**AIM**
Go through the data and copy every line exactly, but not the images.

**RECORDED DATA**
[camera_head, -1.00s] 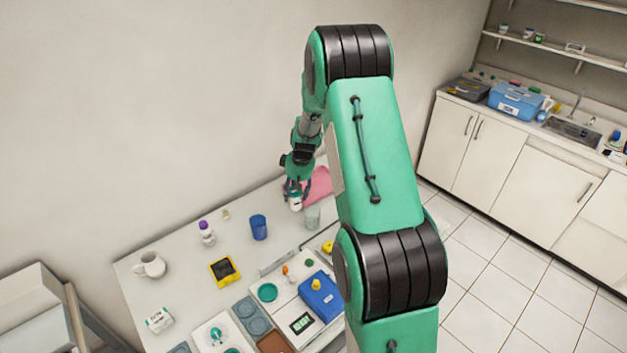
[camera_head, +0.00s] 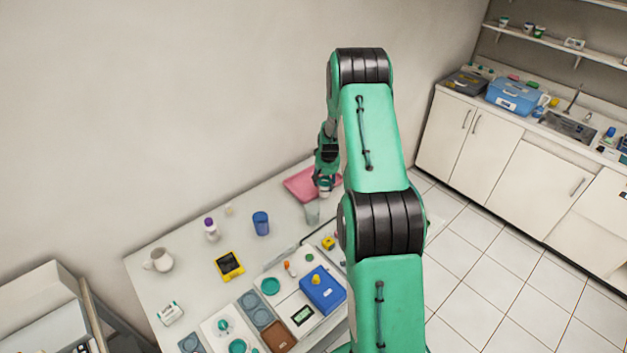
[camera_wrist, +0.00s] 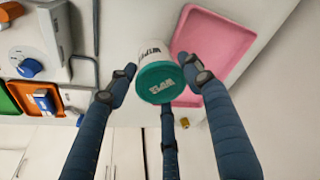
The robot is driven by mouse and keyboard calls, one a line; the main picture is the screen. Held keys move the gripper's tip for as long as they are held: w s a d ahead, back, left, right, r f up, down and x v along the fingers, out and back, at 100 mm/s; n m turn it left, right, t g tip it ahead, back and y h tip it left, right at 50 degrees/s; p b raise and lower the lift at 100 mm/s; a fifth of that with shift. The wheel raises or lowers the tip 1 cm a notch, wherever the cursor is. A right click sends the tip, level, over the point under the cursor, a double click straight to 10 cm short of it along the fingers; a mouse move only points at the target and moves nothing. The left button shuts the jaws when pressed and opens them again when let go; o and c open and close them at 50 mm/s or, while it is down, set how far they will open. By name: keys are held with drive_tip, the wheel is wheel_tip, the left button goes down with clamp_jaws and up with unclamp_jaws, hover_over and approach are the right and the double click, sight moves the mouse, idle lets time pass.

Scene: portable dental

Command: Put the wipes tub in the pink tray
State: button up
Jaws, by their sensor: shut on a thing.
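The wipes tub (camera_wrist: 161,82) is white with a green lid and lettering, seen large in the wrist view. My gripper (camera_wrist: 160,85) is shut on it, with fingers around its sides. In the head view my gripper (camera_head: 325,180) is at the far end of the table, and the tub (camera_head: 325,188) shows small below it. The pink tray (camera_head: 300,184) lies at the table's far end, partly hidden by my arm. In the wrist view the pink tray (camera_wrist: 225,40) is right behind the tub. I cannot tell how high the tub is above the tray.
A clear glass (camera_head: 312,212) stands just in front of the tray. A blue cup (camera_head: 261,223) and a purple-capped bottle (camera_head: 210,229) stand to the left. A blue box (camera_head: 323,290) and other dental items crowd the table's near part.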

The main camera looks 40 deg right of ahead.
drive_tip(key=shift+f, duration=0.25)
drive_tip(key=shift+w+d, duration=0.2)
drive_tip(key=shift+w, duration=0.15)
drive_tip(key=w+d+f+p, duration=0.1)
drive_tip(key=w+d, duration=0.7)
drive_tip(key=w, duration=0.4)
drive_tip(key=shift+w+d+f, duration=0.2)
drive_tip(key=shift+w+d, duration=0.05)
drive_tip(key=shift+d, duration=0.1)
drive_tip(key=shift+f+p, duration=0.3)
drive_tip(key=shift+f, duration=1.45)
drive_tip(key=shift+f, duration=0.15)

**CORRECT RESULT**
[camera_head, -1.00s] 
[camera_head, +0.00s] 
[camera_wrist, +0.00s] 
The robot is driven by mouse and keyboard calls, one a line; the main picture is the screen. Held keys move the gripper's tip for as long as they are held: w s a d ahead, back, left, right, r f up, down and x v along the fingers, out and back, at 100 mm/s; n m turn it left, right, t g tip it ahead, back and y h tip it left, right at 50 degrees/s; p b raise and lower the lift at 100 mm/s; a fifth of that with shift. The wheel raises or lowers the tip 1 cm a notch, wherever the cursor is. A right click sends the tip, level, over the point under the cursor, a double click straight to 10 cm short of it along the fingers; a mouse move only points at the target and moves nothing. The left button shuts the jaws when pressed and opens them again when let go; o and c open and close them at 50 mm/s or, while it is down, set how far they will open. By name: keys are held with drive_tip, the wheel is wheel_tip, the left button goes down with clamp_jaws and up with unclamp_jaws, hover_over and approach are the right and the double click, sight moves the mouse, idle lets time pass.

Scene: portable dental

Command: Put the wipes tub in the pink tray
State: button up
Jaws, by their sensor: shut on a thing.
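The wipes tub (camera_wrist: 161,82) is white with a green lid and lettering, seen large in the wrist view. My gripper (camera_wrist: 160,85) is shut on it, with fingers around its sides. In the head view my gripper (camera_head: 325,180) is at the far end of the table, and the tub (camera_head: 325,188) shows small below it. The pink tray (camera_head: 300,184) lies at the table's far end, partly hidden by my arm. In the wrist view the pink tray (camera_wrist: 225,40) is right behind the tub. I cannot tell how high the tub is above the tray.
A clear glass (camera_head: 312,212) stands just in front of the tray. A blue cup (camera_head: 261,223) and a purple-capped bottle (camera_head: 210,229) stand to the left. A blue box (camera_head: 323,290) and other dental items crowd the table's near part.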

The main camera looks 40 deg right of ahead.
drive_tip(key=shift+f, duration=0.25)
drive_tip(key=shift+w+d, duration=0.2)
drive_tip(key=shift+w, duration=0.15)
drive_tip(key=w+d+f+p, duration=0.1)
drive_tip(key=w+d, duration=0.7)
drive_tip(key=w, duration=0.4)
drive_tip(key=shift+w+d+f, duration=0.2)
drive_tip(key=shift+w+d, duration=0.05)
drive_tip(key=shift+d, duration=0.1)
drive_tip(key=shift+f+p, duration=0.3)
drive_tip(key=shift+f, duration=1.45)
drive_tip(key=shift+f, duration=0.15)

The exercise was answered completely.